If you’re looking for an optimal combination of Chase credit cards for this endeavor, consider my perfect Chase quartet to maximize your spending every year.
2. Boosting accounts for a specific redemption
Another reason to do this is if you have a specific redemption in mind. There are some fantastic awards you can book with Ultimate Rewards points, but you may not have enough points in your own account for the one you want. If your designated household member has some spare points, he or she could transfer those points to you through Ultimate Rewards so you can then book the redemption you want.
3. When you want to cancel a card
A third rationale for utilizing this transfer option is if you want to cancel a card. For example, if you have the Sapphire Preferred and want to pick up the Sapphire Reserve, you can’t have both at the same time. While it may make more sense to simply downgrade the Sapphire Preferred to a card like the Freedom Unlimited, some readers may just want to cancel. If you do this, be sure to transfer those points to another of your accounts (or your designated household member). That way, they don’t get lost when your card is canceled.
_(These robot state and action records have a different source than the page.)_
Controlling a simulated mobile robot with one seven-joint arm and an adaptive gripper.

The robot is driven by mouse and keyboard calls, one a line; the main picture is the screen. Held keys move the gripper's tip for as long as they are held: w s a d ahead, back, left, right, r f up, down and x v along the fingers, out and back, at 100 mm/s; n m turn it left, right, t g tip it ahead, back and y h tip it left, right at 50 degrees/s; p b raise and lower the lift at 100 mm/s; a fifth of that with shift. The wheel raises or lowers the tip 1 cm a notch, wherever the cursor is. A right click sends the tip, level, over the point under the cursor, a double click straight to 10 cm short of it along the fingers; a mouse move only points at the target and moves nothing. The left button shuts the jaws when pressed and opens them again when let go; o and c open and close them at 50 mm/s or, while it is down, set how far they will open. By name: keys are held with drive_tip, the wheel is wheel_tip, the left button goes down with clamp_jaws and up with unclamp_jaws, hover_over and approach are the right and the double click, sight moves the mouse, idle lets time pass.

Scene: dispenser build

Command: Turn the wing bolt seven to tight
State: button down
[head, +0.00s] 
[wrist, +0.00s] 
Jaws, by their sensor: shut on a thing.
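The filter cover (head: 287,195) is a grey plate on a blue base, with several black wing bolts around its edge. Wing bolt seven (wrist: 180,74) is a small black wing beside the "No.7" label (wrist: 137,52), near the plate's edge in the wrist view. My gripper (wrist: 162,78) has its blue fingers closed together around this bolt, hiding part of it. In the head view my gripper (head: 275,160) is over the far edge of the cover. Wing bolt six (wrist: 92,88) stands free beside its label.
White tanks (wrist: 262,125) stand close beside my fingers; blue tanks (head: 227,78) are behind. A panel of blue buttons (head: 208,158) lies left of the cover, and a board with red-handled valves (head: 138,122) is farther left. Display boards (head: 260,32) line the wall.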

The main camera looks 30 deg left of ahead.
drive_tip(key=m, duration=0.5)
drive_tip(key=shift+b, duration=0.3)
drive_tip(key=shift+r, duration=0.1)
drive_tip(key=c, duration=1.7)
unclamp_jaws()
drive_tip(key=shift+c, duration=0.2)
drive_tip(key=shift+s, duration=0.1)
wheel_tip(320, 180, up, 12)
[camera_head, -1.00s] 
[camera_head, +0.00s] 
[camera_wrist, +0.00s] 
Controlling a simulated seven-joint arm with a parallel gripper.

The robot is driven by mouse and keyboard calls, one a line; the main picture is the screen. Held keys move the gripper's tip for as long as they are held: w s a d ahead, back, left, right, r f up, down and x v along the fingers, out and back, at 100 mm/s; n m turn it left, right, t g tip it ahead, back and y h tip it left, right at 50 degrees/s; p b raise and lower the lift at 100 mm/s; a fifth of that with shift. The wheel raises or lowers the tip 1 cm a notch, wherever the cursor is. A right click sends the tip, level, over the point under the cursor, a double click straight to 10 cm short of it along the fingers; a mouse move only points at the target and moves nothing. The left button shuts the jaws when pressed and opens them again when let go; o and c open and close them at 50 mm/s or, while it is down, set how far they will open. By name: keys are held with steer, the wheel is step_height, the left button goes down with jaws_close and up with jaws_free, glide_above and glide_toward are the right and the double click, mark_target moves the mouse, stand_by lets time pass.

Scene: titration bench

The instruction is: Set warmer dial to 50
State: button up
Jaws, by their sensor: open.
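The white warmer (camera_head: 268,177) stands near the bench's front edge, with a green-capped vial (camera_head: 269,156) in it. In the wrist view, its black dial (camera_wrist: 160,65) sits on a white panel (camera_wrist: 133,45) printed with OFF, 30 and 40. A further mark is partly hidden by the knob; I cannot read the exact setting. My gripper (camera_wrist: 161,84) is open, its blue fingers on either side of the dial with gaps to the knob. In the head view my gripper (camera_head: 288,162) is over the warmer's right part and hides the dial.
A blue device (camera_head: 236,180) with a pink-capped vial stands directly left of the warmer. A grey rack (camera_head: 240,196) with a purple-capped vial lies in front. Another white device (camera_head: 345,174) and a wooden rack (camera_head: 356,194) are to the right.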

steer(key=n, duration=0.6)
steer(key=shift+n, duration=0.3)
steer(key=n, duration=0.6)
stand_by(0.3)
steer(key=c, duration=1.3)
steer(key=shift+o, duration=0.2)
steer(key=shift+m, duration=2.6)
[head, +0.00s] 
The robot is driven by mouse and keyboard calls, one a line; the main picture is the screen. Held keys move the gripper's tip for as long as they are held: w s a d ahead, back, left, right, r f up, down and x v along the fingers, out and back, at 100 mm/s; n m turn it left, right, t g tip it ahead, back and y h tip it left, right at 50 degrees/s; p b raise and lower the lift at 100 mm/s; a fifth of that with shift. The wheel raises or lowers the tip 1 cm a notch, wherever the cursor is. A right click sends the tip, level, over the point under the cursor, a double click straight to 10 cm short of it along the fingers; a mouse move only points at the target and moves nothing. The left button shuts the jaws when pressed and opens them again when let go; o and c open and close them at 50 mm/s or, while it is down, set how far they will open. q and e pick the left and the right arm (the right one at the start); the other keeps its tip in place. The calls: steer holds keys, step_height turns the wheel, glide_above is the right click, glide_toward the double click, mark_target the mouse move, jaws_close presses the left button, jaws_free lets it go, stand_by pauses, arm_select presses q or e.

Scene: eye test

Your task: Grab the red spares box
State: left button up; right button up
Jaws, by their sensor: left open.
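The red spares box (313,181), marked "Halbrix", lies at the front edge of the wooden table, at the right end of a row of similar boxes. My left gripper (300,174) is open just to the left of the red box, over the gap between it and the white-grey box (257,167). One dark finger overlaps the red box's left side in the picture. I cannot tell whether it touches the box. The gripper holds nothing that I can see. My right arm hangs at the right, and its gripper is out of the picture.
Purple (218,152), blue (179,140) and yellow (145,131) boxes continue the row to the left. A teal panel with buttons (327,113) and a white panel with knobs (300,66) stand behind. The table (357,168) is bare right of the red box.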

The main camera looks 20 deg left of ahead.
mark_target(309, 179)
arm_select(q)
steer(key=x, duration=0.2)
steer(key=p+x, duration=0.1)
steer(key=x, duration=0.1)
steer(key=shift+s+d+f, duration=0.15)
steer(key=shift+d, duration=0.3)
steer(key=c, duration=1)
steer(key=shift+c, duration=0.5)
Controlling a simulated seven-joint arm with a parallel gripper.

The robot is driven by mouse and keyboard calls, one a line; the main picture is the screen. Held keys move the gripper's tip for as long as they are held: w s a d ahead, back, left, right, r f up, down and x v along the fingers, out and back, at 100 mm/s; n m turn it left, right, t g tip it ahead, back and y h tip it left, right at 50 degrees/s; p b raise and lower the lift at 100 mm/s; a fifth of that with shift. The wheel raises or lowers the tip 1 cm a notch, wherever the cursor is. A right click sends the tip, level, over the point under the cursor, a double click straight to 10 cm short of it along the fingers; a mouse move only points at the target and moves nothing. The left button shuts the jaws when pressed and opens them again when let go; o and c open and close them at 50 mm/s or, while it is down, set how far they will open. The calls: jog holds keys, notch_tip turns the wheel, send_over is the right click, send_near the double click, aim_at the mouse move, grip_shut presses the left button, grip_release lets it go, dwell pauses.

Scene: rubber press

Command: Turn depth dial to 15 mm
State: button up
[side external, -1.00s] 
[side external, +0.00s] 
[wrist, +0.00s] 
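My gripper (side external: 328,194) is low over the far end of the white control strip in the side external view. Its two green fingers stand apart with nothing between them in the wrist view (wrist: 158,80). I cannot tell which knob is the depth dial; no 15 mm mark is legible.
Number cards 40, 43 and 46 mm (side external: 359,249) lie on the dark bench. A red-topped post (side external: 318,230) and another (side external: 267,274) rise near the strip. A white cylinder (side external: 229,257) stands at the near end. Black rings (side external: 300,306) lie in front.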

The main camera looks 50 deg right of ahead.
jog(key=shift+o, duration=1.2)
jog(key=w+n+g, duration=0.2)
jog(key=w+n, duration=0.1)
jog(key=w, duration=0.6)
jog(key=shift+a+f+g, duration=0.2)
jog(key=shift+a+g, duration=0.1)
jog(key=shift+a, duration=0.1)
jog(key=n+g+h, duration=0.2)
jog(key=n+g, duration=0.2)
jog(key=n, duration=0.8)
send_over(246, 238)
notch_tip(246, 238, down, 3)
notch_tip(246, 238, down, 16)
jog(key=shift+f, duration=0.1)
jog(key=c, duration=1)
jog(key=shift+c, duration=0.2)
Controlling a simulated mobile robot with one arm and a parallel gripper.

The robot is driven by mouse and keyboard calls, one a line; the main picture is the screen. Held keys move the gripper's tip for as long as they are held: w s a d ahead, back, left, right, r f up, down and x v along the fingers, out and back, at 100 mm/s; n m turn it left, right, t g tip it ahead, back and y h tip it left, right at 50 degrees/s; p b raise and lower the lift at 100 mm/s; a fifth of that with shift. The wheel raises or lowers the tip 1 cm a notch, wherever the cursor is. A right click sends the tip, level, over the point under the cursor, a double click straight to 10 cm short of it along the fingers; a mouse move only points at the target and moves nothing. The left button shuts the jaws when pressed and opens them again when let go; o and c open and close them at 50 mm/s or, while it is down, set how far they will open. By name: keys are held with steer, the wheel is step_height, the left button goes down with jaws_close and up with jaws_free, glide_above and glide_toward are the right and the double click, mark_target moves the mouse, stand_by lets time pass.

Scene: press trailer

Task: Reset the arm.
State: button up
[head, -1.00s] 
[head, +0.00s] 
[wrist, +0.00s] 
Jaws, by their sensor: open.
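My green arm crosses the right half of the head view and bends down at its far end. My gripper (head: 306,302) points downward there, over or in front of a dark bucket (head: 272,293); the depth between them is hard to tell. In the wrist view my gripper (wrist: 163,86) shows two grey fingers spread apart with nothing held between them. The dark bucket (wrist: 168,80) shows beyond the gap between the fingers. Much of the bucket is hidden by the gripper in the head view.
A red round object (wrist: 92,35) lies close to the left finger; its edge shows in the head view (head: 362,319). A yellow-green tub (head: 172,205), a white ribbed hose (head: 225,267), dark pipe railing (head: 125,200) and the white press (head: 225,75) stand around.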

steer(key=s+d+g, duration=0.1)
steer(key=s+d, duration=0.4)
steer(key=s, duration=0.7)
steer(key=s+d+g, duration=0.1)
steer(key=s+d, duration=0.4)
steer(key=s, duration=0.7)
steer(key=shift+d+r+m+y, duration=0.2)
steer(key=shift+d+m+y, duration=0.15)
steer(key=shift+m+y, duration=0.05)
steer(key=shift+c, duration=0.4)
The Ultimate Rewards program is incredibly valuable, and a lot of that value comes through the flexibility of the points you earn. These can be transferred to a variety of travel partners, but you also have the ability to combine points across your accounts and transfer points to a designated household member. If you’ve recently signed up for a new Ultimate Rewards-earning card like the Chase Sapphire Reserve, I hope this post has given you some insight into how you can extend the value of your points even further.